Ces éléments plaident donc pour une remise en cause progressive mais complète des dépenses fiscales dommageables à l'environnement, sans préjudice des mécanismes d'accompagnement des secteurs les plus fragiles qui en bénéficient actuellement. A cet égard, une sortie « en sifflet » des dispositifs pourrait être envisagée, assortie de la mise en oeuvre d'aides spécifiques obéissant au principe de l'éco-conditionnalité.


* 34 2010, la fiscalité environnementale prend son essor.

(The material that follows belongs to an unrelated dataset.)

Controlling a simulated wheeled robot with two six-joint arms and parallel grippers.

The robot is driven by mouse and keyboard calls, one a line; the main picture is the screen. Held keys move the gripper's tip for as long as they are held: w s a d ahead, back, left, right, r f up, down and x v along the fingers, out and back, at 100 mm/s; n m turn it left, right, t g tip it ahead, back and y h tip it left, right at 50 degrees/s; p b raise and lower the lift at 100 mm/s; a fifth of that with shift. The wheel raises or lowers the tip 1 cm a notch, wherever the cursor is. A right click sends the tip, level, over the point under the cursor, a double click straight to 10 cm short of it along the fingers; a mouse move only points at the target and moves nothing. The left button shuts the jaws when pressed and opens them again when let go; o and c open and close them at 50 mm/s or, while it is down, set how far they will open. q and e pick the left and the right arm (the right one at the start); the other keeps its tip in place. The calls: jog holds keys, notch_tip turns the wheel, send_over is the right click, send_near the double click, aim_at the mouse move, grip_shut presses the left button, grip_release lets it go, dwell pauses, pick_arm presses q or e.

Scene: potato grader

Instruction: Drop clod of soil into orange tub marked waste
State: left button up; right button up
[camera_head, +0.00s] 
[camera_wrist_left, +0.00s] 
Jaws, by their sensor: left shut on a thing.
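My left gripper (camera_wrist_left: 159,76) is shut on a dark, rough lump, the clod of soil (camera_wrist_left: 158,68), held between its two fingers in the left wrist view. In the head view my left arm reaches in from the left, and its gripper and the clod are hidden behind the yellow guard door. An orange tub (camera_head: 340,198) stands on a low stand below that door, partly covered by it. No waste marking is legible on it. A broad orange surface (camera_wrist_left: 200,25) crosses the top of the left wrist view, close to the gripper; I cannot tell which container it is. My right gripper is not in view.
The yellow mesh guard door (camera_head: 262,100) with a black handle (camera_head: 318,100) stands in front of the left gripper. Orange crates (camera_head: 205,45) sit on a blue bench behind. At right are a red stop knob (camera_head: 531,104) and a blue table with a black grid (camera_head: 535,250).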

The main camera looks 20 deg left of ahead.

* 35 Que l'on songe au nombre de fois qu'il aura fallu remettre sur le métier le malus automobile, afin de l'adapter à la situation des personnes à mobilité réduite, à le « familialiser », à l'adapter aux véhicules roulant au superéthanol ou encore à le compléter par un super-malus pour les véhicules les plus polluants...

* 36 Avec un objectif de rendement en hausse de 3 milliards d'euros entre 2001 et 2010.

* 37 A titre d'exemple, la hausse des impôts « verts » opérée en 2001 a représenté 360 millions d'euros, dont 110 pour la taxe carbone, et a été compensée par une baisse des charges sociales et de l'impôt sur le revenu.

* 38 Les aides publiques dommageables à la biodiversité.

* 39 Rapport du comité d'évaluation des dépenses fiscales et niches sociales, juin 2011.

* 40 Les dépenses fiscales directement liées à la consommation d'énergies fossiles représentent, en termes d'enjeux budgétaires, l'immense majorité des niches « grises ». Elles ne sont cependant pas les seules dépenses fiscales considérées comme dommageables à l'environnement par le Commissariat général au développement durable qui, dans un rapport d'avril 2011, identifiait 12 autres mécanismes favorisant la consommation d'énergie ou de matières premières, la pollution de l'eau et des sols ou la destruction de biodiversité forestière ou marine. Ces mécanismes représentaient une dépense fiscale cumulée de 130 millions d'euros en 2010.

* 41 Rapport « Prospective agriculture Energie 2030 » du ministère chargé de l'agriculture.